Geraldina non predica e non giudica. Osserva. È una testimone umile e fedele, capace di cogliere le emozioni più profonde con uno sguardo semplice e disarmante. Attraverso di lei, la Natività si spoglia della solennità iconografica e si fa più vicina, concreta, quotidiana. L’asina accompagna Maria e Giuseppe nel lungo e faticoso viaggio verso Betlemme, raccontando — spesso dialogando con Giuseppe — la stanchezza del cammino, i silenzi carichi di attesa, le paure che si insinuano nella notte e quella speranza ostinata che nonostante tutto continua a camminare.
La voce narrante, che dà corpo e parola all’asina, utilizza un gramelot in dialetto canavesano, immediato e di facile comprensione, capace di restituire colore, ironia e un forte radicamento territoriale al racconto. Una scelta linguistica che non è semplice ornamento, ma strumento per riportare la storia sacra dentro una dimensione popolare, condivisa, quasi domestica. Il racconto ricalca con rispetto e fantasia la celebre novella di Guido Gozzano: le porte chiuse degli albergatori, i rifiuti ripetuti, l’umiliazione silenziosa di chi chiede solo un riparo. Fino alla stalla, luogo povero e marginale, dove Maria e Giuseppe trovano accoglienza accanto a un grande bue. È lì, lontano dai palazzi e dalle luci, che avviene il miracolo.
Il docente Claudio Zanotto, attraverso la figura di Geraldina, ha guidato il pubblico in un viaggio fatto di memoria, tradizione e racconto orale, restituendo senso e valore a una narrazione antica che continua a parlare all’uomo contemporaneo. La sua conduzione ha saputo intrecciare competenza, passione e capacità divulgativa, trasformando la presentazione in un momento di ascolto autentico. Ne è nato un pomeriggio denso di significati, capace di offrire spunti di riflessione sul Natale come tempo di attesa, di cura e di attenzione verso ciò che spesso resta invisibile. Una chiusura particolarmente significativa dei corsi Unitre, alla vigilia delle imminenti vacanze natalizie.
A suggellare l’incontro sono arrivati gli auguri in musica del Coro Unitre, diretto dal Maestro Giovanni Usai, che ha proposto brani natalizi in grado di coinvolgere ed emozionare il pubblico. Parole e musica si sono intrecciate con naturalezza, come accadeva un tempo nelle veglie e nelle stalle, creando un clima di condivisione e autentico spirito di festa.

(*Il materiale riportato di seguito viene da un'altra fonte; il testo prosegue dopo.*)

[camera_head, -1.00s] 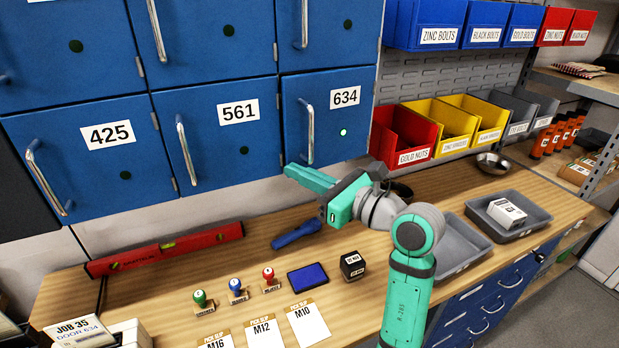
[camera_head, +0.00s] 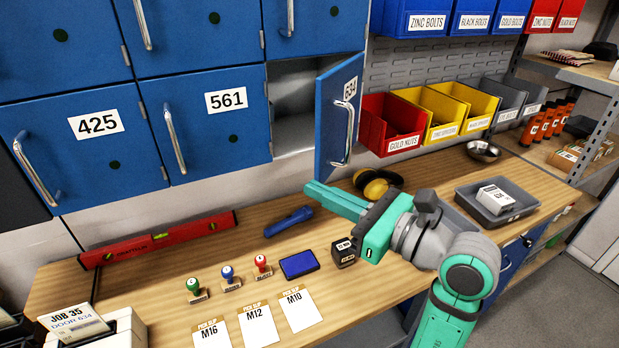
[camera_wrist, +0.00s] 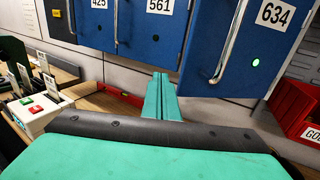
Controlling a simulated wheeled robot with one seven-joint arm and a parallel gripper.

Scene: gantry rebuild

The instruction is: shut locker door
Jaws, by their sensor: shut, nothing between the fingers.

Geraldina, con le orecchie basse e il passo lento, diventa così simbolo di chi non compare nei grandi libri di storia, ma senza cui la storia non potrebbe accadere. Lei c’era: nella polvere delle strade, nel freddo della notte, accanto a Maria che partorisce in silenzio. Ed è forse per questo che la sua voce, ancora oggi, riesce a parlarci con tanta forza.
Il Natale, in fondo, nasce sempre in una stalla: nei luoghi scartati, ai margini, nelle vite semplici. È una luce che non acceca, ma scalda; che non impone, ma accompagna. Ascoltare il mondo dal punto di vista di un’asina ci ricorda che la speranza non ha bisogno di clamore: cresce piano, come un respiro condiviso. E riscoprendo tradizioni autentiche, racconti orali e canti antichi, impariamo forse di nuovo a guardare in basso per vedere più lontano. Perché la vera speranza natalizia, oggi come allora, passa anche da lì: dal passo umile che, senza far rumore, continua a camminare verso la luce.